Трогательна была минута взаимных, после венчания, поздравлений царственной семьи, в глазах представителей России и целой Европы; но еще гораздо трогательнее, по словам несших шлейф камергеров, была другая минута предбрачного расставания во внутренних комнатах, где кроме членов семьи, находились только эти камергеры и присутствовавшие при одевании невесты статс-дамы. Государь сперва приказал, по народному обычаю, всем сесть, а потом, когда опять встали и каждый перекрестился, вместе с императрицею, в слезах, благословил невесту. Особенно много, рассказывали, плакал при этом наследник цесаревич. Вслед за брачным обрядом по чиноположению православной церкви совершен был лютеранский вице-президентом евангелической генеральной консистории Пауфлером, в одной из зал запасной половины — той самой, где некогда бывали маленькие балы у императрицы Марии Федоровны и где, после ее кончины, выставлено было, до устроения парадной комнаты, ее тело. При венчании по лютеранскому обряду присутствовала одна семья; и хотя двери в залу были отворены, но в них стояли гофмаршалы с жезлами, и, таким образом, не было хода для публики.

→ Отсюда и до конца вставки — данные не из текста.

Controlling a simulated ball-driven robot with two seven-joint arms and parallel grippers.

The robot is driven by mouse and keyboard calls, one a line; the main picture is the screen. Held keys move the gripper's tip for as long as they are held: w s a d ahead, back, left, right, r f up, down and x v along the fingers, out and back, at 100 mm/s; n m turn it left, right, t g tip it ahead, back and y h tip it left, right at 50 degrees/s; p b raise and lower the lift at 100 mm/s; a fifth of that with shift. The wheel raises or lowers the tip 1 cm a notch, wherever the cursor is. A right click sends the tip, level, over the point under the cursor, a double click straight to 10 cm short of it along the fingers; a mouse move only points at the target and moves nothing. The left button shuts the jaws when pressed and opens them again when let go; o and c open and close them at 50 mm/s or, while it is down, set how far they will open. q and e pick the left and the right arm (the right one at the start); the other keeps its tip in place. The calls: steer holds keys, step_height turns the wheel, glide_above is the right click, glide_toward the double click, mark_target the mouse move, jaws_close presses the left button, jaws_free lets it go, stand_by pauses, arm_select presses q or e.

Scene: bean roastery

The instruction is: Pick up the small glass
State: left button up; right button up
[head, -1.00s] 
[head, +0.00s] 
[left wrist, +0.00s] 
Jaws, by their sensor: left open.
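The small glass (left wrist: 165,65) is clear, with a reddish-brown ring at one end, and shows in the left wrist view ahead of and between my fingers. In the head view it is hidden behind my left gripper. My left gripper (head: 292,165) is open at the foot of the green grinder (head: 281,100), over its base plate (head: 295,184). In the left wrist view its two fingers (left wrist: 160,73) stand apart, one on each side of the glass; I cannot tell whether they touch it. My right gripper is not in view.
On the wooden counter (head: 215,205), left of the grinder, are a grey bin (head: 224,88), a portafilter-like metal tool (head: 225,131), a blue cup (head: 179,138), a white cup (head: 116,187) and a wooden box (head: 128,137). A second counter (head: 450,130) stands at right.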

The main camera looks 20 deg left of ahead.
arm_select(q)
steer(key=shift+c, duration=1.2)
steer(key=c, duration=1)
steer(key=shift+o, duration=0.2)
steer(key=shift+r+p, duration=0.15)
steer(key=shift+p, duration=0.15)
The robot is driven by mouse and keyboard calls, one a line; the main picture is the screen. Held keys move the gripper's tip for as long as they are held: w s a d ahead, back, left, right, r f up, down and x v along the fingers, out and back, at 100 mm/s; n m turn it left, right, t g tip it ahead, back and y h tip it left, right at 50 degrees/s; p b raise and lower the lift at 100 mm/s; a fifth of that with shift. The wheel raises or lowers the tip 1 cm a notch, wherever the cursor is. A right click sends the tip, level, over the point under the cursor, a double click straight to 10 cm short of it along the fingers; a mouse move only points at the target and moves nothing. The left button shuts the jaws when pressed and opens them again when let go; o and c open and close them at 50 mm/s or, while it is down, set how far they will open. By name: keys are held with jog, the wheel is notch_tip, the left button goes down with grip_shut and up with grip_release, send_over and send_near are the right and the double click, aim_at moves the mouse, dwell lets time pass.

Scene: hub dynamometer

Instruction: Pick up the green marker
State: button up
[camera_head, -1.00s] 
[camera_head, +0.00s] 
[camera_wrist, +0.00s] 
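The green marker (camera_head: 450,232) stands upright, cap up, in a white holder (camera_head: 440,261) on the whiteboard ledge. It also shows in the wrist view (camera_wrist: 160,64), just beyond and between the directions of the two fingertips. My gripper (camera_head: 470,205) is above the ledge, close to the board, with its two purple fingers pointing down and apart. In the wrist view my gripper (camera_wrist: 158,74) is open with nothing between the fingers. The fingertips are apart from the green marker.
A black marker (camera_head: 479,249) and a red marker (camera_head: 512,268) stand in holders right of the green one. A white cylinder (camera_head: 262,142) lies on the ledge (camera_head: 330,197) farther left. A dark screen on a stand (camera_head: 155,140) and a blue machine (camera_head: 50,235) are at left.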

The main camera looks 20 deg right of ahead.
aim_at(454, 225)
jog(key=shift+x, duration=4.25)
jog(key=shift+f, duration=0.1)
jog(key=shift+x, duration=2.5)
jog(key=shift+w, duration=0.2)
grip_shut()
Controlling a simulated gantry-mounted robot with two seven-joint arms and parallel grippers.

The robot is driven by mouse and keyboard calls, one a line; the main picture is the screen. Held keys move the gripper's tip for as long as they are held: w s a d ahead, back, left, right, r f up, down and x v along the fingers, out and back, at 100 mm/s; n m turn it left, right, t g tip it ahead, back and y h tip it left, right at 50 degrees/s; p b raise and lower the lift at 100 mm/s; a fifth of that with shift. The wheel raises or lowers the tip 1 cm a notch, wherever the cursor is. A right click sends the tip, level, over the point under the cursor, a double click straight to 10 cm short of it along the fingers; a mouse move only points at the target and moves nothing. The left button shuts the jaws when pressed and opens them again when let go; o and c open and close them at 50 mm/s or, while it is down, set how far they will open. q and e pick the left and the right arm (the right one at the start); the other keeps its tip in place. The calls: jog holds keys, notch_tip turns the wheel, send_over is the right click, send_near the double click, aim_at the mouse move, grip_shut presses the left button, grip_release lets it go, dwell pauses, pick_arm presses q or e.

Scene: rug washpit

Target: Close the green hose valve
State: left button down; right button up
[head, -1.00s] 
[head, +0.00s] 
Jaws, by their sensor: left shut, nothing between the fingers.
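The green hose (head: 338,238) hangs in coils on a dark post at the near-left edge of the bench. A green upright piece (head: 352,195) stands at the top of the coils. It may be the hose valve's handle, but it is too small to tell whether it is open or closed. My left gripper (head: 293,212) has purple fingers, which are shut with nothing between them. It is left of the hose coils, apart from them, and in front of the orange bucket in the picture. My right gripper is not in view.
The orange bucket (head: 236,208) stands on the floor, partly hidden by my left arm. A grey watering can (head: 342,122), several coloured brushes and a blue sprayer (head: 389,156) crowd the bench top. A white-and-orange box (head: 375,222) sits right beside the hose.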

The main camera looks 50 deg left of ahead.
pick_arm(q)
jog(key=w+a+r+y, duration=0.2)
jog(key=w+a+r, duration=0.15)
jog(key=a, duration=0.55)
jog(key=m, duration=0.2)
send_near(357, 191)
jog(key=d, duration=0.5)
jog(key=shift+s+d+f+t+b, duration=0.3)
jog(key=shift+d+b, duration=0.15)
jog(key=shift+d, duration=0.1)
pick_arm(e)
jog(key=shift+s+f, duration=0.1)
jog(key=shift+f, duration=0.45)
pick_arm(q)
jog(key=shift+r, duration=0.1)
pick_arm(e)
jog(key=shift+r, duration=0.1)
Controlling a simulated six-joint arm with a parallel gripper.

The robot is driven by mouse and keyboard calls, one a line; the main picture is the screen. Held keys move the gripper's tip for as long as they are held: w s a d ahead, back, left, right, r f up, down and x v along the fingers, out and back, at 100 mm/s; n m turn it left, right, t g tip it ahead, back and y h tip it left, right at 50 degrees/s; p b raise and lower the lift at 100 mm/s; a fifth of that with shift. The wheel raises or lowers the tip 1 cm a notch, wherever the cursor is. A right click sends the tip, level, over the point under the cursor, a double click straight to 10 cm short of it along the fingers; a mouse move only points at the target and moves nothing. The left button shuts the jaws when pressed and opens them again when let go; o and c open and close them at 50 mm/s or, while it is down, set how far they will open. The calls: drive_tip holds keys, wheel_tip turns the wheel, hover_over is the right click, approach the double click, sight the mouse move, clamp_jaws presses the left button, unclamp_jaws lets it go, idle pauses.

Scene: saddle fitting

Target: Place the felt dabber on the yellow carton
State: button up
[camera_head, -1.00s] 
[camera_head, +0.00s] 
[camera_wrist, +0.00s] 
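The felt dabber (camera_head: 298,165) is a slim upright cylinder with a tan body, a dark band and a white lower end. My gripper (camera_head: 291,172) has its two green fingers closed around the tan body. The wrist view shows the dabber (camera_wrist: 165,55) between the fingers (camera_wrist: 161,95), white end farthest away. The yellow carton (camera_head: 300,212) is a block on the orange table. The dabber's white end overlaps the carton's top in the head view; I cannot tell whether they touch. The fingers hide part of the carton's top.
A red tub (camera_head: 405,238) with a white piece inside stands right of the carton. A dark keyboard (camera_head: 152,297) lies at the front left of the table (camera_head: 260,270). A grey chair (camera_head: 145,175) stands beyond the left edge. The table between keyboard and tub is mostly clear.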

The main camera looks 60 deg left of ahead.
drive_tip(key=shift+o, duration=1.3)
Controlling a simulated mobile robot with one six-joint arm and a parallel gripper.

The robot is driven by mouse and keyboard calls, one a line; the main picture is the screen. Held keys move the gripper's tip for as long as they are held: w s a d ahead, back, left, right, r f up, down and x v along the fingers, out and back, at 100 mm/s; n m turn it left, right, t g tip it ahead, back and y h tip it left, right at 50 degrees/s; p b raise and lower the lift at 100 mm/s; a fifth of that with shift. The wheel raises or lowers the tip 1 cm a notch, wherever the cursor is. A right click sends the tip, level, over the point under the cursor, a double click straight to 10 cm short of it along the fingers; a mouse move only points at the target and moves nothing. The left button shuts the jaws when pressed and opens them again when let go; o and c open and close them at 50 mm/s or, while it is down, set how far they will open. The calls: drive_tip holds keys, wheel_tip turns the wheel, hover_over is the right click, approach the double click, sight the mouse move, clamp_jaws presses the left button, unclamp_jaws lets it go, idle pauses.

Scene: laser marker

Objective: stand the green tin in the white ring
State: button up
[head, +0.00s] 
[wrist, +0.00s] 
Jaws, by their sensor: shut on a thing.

При обратном шествии примечателен был вид Фельдмаршальской залы, в которой стояла многочисленная толпа купечества, русского и иностранного, с женами в богатых национальных нарядах. Как во время церемонии, так и за парадным трехклассным обедом, присутствовали все без изъятия члены императорского дома, большие и малые; не явилась к обеду только другая невеста, великая княжна Елисавета Михайловна, которая перед тем ушибла себе затылок, незначительно, но так, однако же, что понадобилось прикладывать ей лед для избежания синего пятна. В публике говорили, что ей сделалось дурно, а между приближенными, видевшими прикладывание льда, говорили, что она стукнулась об стол, но относительно свойства этого «bureau» шептали другое. На вечерний бал она явилась совершенно опять здоровая. 19-го числа совершилось и ее бракосочетание, с соблюдением во всем того же церемониала. В этот раз, после камер-бала, вся царская семья в сопровождении графа Палена, как эдакого полуночного пажа, отправилась в Михайловский дворец, где брачное торжество заключилось фамильным ужином. В день бракосочетания, хотя и будничный, все военно-учебные заведения, состоявшие в то время под начальством великого князя Михаила Павловича, были распущены, а Сенат поставил определение, что «по случаю такого-то бракосочетания и высочайшего повеления находиться при оном» присутствие отменяется.
* * *
В то время, как поименное провозглашение на ектениях при нашем церковнослужении всех членов царской семьи, по мере увеличения ее, становилось с каждым годом труднее, император Николай чрезвычайно строго наблюдал, чтобы придворное духовенство не делало тут ошибок и взыскивал за каждый промах. Однажды в доказательство, как нетрудно упомнить этот ряд имен и их порядок, он в семейном кругу сам стал читать многолетие и все перемешал.
— Хорошо, — сказал он в шутку, — что нет здесь Волконского, а то он этого протодиакона тотчас отправил бы на гауптвахту!